** START Material **

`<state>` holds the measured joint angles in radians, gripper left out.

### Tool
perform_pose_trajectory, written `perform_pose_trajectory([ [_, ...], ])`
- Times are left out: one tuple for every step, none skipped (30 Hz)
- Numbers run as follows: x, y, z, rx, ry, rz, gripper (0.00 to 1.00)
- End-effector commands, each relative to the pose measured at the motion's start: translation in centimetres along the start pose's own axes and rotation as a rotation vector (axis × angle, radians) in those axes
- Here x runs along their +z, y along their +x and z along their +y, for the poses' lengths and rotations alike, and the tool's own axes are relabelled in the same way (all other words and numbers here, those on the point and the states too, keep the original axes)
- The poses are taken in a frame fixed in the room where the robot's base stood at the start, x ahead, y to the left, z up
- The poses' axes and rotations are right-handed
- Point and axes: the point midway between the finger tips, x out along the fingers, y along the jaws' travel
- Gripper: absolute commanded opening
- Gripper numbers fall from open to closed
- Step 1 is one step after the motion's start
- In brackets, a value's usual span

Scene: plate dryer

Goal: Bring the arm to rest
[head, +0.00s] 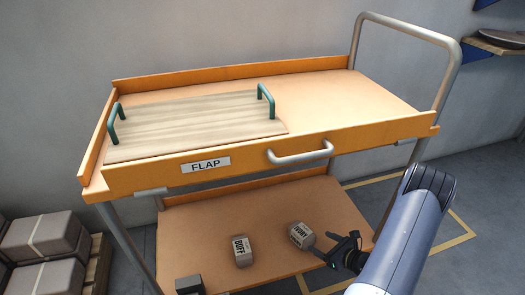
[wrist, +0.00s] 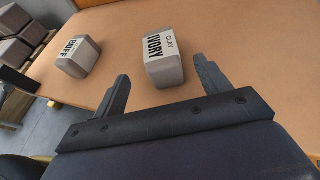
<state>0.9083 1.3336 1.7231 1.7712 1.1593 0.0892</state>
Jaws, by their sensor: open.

** END Material **

### Task to carry out
Exclude the images and reproduce the remaining data exactly.

### Complete response
`<state>` holds the measured joint angles in radians, gripper left out.

### Tool
perform_pose_trajectory, written `perform_pose_trajectory([ [_, ...], ])`
- Times are left out: one tuple for every step, none skipped (30 Hz)
- Numbers run as follows: x, y, z, rx, ry, rz, gripper (0.00 to 1.00)
- End-effector commands, each relative to the pose measured at the motion's start: translation in centimetres along the start pose's own axes and rotation as a rotation vector (axis × angle, radians) in those axes
- Here x runs along their +z, y along their +x and z along their +y, for the poses' lengths and rotations alike, and the tool's own axes are relabelled in the same way (all other words and numbers here, those on the point and the states too, keep the original axes)
- The poses are taken in a frame fixed in the room where the robot's base stood at the start, x ahead, y to the left, z up
- The poses' axes and rotations are right-handed
- Point and axes: the point midway between the finger tips, x out along the fingers, y along the jaws' travel
- Gripper: absolute commanded opening
- Gripper numbers fall from open to closed
- Step 1 is one step after the motion's start
- In brackets, a value's usual span

Scene: plate dryer

Goal: Bring the arm to rest
[head, +0.00s] 
[wrist, +0.00s] 
<state>0.9083 1.3336 1.7231 1.7712 1.1593 0.0892</state>
Jaws, by their sensor: open.

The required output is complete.